How to Find and Export Duplicate Records in a CSV — Review Before Removing
Table of Contents
Sometimes you do not just want to remove duplicates — you want to see them first. Maybe you need to audit what got flagged before deleting anything. Maybe the duplicate records have different data and you need to decide manually which version to keep. Maybe your boss wants a report of how many duplicates were in the data.
The CSV Deduplicator shows you every duplicate group before you commit to removing anything, and lets you download just the duplicate rows as a separate CSV file. Here is how to use that workflow.
How Duplicate Groups Are Displayed
After you click Find Duplicates, the tool shows a panel with every duplicate group. Each group contains:
- The row that will be kept (marked with a green "Keep" badge) — this is the first occurrence
- The rows that will be removed (marked with a red "Duplicate" badge) — these are subsequent occurrences
- The actual values from each row so you can see what the data looks like
Above the groups panel, a stats bar shows total rows, duplicate count, and unique rows remaining. This gives you the high-level picture before you look at individual groups.
There is a "Show All" toggle to expand all groups at once (useful for small files) or collapse them for large files where you only want to spot-check.
How to Download the Duplicate Rows Separately
After Find Duplicates runs, you have two download options:
Download Deduplicated CSV — the clean file with duplicates removed.

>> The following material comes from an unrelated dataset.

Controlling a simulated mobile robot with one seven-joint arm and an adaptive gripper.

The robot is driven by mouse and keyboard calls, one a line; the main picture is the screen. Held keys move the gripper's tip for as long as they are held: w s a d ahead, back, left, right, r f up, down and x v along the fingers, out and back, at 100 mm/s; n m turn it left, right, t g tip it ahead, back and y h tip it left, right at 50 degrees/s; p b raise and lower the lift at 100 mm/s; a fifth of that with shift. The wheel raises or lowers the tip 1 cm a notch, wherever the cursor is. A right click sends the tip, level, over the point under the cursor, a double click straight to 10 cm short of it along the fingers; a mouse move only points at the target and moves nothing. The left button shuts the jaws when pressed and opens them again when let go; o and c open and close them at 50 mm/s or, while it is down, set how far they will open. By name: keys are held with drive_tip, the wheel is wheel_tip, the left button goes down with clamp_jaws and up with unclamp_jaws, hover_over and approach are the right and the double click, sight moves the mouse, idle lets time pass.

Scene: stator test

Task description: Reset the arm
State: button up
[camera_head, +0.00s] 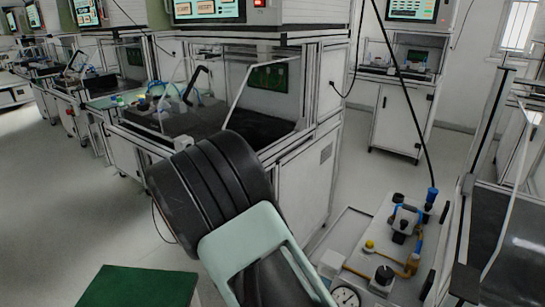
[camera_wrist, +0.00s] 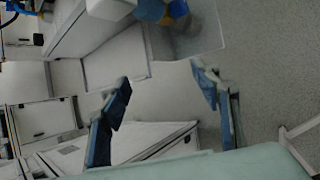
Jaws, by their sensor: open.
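My gripper (camera_wrist: 163,92) shows in the wrist view with its two dark blue-grey fingers spread wide apart. Nothing is between the fingers, only floor and pale cabinets behind them. In the head view, the black and pale green links of my arm (camera_head: 212,185) stand large in the middle foreground. The fingers cannot be made out in the head view.
A test bench (camera_head: 230,100) with a screen above stands behind my arm. A pump rig with blue and brass fittings (camera_head: 405,265) is at the lower right, beside a dark-topped bench (camera_head: 515,245). A green surface (camera_head: 138,287) is at lower left. Open floor lies left.

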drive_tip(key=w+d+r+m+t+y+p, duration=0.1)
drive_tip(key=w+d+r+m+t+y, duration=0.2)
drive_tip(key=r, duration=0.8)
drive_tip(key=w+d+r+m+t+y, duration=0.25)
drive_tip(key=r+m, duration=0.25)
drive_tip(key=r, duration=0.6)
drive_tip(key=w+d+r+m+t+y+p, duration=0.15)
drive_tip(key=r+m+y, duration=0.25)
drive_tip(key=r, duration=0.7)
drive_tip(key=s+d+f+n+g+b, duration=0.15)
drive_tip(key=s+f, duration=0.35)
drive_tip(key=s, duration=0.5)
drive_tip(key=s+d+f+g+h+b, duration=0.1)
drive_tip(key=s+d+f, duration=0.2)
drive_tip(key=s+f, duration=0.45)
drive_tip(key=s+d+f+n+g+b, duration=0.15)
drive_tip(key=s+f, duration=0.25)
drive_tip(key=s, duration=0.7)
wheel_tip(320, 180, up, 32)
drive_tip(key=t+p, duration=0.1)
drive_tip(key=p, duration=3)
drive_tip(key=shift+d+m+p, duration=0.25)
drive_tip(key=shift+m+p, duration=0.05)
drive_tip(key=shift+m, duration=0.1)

This is the file you use going forward.
Download Duplicates Only — a CSV containing only the rows that were flagged as duplicates (the rows that would be removed). This is your audit file.

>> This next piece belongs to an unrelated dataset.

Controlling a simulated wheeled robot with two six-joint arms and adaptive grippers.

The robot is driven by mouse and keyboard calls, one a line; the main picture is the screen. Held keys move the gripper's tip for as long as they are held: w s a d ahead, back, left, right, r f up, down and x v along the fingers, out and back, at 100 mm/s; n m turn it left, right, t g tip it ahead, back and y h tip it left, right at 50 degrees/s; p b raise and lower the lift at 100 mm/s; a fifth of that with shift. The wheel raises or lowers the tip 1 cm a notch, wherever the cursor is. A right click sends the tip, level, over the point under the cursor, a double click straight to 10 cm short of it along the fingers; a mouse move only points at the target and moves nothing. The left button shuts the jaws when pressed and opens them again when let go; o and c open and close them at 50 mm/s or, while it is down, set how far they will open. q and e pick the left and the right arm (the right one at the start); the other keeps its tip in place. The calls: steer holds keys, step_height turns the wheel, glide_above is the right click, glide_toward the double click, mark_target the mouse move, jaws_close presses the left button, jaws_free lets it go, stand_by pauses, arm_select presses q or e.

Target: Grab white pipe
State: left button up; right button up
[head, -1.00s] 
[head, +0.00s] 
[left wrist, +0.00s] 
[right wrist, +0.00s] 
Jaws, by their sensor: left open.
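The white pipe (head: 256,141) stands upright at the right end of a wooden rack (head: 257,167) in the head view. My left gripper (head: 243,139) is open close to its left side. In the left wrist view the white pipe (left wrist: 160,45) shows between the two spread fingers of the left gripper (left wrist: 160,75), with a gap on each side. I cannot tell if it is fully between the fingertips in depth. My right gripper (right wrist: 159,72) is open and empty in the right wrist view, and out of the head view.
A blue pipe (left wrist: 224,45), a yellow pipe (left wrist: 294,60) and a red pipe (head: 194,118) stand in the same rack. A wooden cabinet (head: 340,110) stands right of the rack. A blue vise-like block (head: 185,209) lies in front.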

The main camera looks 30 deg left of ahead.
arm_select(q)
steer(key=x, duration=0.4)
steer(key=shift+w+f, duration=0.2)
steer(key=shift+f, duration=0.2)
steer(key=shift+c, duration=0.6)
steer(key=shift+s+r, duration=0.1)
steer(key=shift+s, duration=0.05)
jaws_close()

The duplicates-only download is useful for:
- Audit trails — keep a record of what was removed in case you need to restore a record
- Manual review — open the duplicates file, review the rows, and decide if any should be kept
- Reporting — show stakeholders how many duplicates were in the data and what they looked like
- Data completeness check — sometimes the "duplicate" row has data that the "kept" row is missing, and you want to manually merge them
When to Audit Before Removing
For most deduplication jobs — lead lists, contact imports, product catalogs — automated removal is fine. The first occurrence is kept, the rest are removed, done.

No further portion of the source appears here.